Here is some quick history that is shaping my thoughts on this. While at Magenic, my focus is on business intelligence solutions on the Microsoft SQL Server product stack. Prior to returning to Magenic, I worked at XATA Corporation as the data architect for a hosted, SaaS solution serving the trucking industry. So, out of this background, I base my first suggestion. In SaaS (Software as a Service), customers often use tools provided by the vendor for specific tasks which tasks generate data. Most SaaS solutions offer some form of reporting or query based analysis for the data that is collected. However, some users require a greater level of interaction with the data. The issue is that the data is stored in the SaaS vendor’s multi-tenant data store which is usually not conducive to having ad hoc queries run against it. This has led to one of the most common solutions to this problem – export the data to customer. The problem is that the customer must now host the data on premise and is often responsible for merging new data as it comes from the vendor. In this solution, SQL Azure could act as the “go-between” between the multi-tenant data store and the customer. This will allow the vendor to provide a value-added BI service that the customer can leverage in a number of ways including reports, Excel, and even Access. The vendor can keep the data synchronized and the customer can leverage the data as needed.

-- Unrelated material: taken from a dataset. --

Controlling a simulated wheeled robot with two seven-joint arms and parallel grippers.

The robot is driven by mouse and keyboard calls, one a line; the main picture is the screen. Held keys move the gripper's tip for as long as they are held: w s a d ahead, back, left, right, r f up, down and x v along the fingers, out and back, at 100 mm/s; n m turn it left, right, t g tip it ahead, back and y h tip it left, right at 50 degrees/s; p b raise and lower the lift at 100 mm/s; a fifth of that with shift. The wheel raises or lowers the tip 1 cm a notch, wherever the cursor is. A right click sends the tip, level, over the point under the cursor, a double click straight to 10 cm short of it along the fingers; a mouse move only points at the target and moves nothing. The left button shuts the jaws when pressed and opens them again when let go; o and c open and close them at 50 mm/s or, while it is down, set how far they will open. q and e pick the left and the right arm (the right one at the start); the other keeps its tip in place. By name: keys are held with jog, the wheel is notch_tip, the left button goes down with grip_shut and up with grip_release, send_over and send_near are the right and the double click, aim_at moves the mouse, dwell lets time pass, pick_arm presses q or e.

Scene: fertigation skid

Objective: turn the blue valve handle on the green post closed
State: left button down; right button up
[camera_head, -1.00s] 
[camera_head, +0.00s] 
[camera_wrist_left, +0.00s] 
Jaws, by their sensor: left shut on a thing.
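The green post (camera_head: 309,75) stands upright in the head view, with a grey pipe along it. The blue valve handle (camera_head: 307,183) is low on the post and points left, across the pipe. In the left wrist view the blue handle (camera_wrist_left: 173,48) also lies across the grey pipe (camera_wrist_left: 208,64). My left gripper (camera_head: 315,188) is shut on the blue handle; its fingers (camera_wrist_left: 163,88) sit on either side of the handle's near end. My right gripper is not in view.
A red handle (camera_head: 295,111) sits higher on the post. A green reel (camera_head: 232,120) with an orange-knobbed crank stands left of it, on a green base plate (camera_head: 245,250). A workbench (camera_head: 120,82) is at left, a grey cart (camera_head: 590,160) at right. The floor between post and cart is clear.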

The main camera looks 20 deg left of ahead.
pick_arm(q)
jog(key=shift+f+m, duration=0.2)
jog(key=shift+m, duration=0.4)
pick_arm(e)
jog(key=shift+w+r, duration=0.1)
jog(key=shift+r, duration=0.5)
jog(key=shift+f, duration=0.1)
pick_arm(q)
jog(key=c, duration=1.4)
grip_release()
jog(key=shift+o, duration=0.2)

Beyond the SaaS BI ad hoc solution, SQL Azure can be used to support development of solutions that require a shared data store without putting the data on each desktop. In keeping with the concept of the cloud being “anywhere”, SQL Azure can also be used to support distributed solutions that require a SQL data store to function.
Obviously, there are still issues with using SQL Azure as a primary, production data store due to the lower SLAs from Microsoft. However, it is not too early to investigate creative ways that will help your business leverage a relational database in the cloud. I would encourage you to check out the free trial options from Microsoft to experiment with the platform.